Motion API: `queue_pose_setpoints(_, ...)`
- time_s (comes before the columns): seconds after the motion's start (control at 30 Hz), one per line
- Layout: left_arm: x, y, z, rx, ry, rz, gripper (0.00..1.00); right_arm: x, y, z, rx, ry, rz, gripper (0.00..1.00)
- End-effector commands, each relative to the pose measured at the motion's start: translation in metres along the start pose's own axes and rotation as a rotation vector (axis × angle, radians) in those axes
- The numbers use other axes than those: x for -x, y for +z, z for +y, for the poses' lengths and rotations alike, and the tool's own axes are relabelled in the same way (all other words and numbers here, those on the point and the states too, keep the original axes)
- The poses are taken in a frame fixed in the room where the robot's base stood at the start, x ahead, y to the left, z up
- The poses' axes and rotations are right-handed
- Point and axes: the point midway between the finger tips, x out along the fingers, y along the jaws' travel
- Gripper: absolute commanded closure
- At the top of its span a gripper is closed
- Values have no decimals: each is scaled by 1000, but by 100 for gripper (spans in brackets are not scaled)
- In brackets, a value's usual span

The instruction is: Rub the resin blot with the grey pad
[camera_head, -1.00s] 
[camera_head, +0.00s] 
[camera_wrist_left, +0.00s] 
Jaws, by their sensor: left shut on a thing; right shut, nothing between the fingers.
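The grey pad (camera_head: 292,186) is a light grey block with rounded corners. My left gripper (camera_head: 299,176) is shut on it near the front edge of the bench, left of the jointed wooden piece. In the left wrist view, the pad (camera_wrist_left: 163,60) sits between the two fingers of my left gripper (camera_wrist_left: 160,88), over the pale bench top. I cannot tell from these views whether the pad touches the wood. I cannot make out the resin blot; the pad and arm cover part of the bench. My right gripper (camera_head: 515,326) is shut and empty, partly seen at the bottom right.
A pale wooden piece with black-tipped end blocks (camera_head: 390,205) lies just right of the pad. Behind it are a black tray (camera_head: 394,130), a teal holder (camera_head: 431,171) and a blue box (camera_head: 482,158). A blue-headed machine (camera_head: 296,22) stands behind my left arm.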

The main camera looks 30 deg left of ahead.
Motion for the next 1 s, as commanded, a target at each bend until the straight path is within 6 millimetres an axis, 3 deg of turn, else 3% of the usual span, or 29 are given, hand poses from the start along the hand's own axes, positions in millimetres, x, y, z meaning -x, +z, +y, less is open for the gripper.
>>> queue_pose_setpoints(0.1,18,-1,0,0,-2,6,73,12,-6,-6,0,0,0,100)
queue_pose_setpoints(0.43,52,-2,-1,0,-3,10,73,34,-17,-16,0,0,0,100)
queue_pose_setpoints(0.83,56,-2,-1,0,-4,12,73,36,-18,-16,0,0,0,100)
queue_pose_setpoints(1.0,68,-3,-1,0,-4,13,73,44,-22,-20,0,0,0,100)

* * * * * * * * *

● REQUIRED WORK
Search the lines for the string "ahead" and copy every line that has it.

● OUTPUT
- The poses are taken in a frame fixed in the room where the robot's base stood at the start, x ahead, y to the left, z up
The main camera looks 30 deg left of ahead.

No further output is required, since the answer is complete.